THE TASK »
State how many lines contain the string "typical", and write nothing else.
======== MATERIAL SHOWN ========
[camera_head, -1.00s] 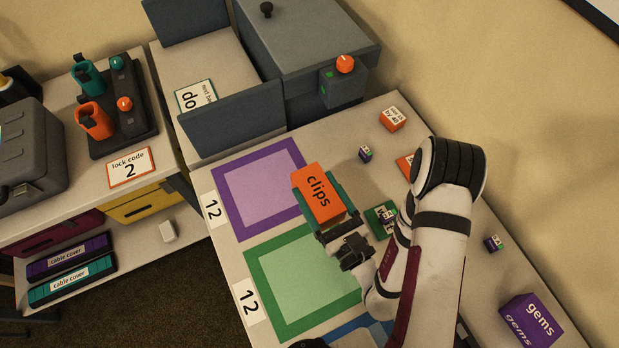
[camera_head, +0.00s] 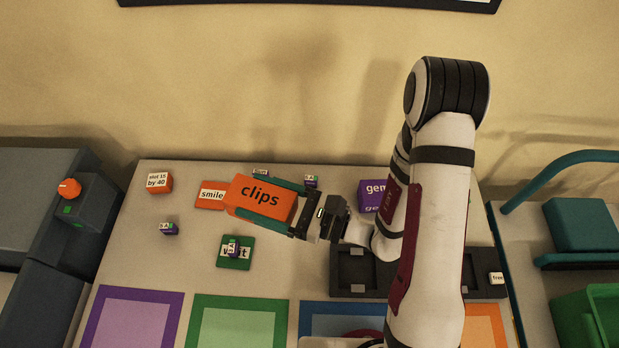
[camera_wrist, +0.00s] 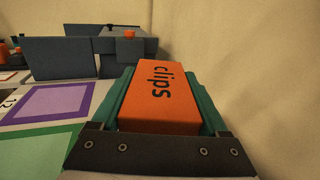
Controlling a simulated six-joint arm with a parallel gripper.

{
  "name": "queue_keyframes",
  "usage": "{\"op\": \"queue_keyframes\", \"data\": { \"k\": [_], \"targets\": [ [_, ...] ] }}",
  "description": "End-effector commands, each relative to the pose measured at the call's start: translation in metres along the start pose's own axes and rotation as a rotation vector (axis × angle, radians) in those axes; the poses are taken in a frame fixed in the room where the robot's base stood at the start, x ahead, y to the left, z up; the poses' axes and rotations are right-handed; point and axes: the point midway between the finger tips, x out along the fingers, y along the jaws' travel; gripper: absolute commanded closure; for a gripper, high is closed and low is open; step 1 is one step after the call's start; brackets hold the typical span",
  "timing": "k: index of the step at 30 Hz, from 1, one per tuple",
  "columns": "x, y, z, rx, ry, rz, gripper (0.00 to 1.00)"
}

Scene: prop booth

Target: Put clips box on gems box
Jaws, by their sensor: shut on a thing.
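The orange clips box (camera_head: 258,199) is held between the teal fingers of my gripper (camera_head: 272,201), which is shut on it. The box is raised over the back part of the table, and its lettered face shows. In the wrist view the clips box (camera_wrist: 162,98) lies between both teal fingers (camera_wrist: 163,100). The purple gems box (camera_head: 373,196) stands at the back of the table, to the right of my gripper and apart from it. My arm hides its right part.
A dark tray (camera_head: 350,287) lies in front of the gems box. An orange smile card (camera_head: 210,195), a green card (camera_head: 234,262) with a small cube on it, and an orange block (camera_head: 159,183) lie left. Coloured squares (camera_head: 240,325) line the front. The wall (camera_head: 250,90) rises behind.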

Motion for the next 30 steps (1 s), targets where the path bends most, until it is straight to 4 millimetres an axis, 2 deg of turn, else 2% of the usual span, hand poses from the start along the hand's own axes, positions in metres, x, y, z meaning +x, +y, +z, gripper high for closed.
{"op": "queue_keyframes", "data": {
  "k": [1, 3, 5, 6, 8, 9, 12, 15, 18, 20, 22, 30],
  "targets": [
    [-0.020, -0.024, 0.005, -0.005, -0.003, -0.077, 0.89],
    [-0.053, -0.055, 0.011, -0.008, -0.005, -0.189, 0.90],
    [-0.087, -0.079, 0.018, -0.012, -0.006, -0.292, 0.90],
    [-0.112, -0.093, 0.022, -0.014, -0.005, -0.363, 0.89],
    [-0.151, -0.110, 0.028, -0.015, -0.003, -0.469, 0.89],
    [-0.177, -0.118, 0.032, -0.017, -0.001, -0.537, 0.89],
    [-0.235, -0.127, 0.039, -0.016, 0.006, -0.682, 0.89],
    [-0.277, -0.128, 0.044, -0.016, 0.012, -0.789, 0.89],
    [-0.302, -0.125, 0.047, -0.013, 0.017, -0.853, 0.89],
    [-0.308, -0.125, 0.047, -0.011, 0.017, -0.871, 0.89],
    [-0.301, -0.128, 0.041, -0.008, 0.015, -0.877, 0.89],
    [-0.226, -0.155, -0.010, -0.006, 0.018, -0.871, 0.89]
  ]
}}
========
======== MATERIAL SHOWN ========
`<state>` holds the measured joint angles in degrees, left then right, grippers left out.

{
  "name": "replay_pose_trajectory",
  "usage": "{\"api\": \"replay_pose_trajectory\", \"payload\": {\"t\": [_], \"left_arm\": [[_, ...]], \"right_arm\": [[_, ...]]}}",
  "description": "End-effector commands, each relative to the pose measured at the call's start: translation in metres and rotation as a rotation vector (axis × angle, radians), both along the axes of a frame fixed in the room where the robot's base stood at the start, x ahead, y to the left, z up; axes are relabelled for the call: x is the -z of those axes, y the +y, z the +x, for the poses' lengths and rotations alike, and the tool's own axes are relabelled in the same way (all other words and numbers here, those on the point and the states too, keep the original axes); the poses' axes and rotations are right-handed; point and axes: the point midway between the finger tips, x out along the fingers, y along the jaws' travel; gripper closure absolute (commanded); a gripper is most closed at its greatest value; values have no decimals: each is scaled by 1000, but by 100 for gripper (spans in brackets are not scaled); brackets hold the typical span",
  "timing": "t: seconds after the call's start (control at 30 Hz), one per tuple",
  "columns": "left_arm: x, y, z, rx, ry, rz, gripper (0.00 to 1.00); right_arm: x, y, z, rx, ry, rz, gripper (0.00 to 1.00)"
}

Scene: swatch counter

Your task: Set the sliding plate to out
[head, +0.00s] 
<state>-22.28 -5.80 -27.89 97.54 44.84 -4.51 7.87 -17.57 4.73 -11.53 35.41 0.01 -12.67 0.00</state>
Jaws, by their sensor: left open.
========
RESULT FOR THIS TASK »
2